Honey Dilly Beans (Pickled Green Beans)

By Dylan Β·
Prep20 min
Cook10 min
Total30 min
Serves16
Levelbeginner
Honey🍯 wildflower

A Pacific Northwest classic and one of the most satisfying pickles you can make. Whole green beans packed upright with garlic, fresh dill, and red pepper flakes, then bathed in a honey-apple cider brine. Crunchy, tangy, garlicky β€” incredible with a cold beer or alongside a charcuterie board.

Method

  1. 1

    Trim the beans

    Wash beans and snap off the stem ends. Trim to a length that fits your jars with Β½" of headspace β€” stand one bean up to measure, then trim the rest to match.

  2. 2

    Pack the jars

    Stand the beans upright in the jars (this is the traditional dilly bean presentation). Tuck in one dill head, one smashed garlic clove, a pinch of red pepper flakes, and peppercorns per jar.

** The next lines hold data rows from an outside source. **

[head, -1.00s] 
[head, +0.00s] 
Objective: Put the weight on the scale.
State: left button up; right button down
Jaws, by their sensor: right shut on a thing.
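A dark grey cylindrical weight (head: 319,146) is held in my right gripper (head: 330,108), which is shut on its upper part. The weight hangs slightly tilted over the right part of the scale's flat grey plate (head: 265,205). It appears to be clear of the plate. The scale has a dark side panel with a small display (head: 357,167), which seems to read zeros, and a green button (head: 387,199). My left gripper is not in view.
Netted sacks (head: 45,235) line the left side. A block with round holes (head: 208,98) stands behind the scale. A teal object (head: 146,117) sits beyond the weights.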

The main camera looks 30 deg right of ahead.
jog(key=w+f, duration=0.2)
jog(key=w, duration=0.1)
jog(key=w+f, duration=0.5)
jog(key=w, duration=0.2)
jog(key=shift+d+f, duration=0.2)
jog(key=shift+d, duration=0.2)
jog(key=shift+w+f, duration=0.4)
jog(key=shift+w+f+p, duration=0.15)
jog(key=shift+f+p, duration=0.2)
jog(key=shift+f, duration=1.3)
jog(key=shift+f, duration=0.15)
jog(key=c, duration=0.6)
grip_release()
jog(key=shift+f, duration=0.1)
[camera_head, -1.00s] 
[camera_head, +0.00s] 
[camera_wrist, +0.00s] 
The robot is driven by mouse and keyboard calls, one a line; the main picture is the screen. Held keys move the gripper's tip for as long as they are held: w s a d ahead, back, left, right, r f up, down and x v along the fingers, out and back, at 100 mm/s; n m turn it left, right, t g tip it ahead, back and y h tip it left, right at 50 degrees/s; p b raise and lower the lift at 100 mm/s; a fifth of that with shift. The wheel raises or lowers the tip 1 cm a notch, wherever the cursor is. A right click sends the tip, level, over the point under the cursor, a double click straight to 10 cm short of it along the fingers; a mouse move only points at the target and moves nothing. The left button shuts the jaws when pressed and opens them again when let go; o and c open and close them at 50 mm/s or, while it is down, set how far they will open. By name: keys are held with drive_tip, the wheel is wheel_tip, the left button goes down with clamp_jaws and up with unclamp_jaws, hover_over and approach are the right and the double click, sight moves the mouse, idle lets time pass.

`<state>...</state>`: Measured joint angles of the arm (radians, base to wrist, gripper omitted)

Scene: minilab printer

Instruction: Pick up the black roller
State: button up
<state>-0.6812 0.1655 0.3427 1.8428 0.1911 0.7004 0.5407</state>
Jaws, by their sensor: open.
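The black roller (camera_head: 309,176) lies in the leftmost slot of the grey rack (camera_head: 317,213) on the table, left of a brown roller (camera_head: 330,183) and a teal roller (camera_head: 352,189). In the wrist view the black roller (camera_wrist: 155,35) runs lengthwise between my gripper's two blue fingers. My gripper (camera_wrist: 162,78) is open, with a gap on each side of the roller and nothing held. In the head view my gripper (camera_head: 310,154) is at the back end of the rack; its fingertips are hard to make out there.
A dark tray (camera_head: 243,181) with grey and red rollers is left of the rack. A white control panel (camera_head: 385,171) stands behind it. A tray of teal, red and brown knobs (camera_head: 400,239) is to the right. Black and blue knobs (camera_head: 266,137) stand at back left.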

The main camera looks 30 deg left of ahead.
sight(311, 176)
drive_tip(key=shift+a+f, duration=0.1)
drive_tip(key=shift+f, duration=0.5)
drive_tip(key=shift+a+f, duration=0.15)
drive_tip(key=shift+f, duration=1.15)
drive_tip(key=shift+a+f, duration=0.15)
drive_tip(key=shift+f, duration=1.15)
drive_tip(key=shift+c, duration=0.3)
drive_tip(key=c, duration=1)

    πŸ’‘ Packing beans upright keeps them straighter and lets you fit more per jar.
  3. 3

    Make the brine

    Combine apple cider vinegar, water, honey, and salt in a saucepan. Bring to a boil, stirring until everything dissolves.

    ⏱ 5 min
  4. 4

    Fill and seal

    Pour the hot brine over the beans, leaving Β½" headspace. Tap jars to release bubbles. Let cool uncovered, then seal and refrigerate.

  5. 5

    Wait

    These need at least 48 hours in the fridge before eating, but they peak at 1 week. Serve cold, straight from the jar. Keeps up to 6 weeks refrigerated.

    πŸ’‘ Dilly beans are one of the great Pacific Northwest contributions to pickle culture. Treat them with respect.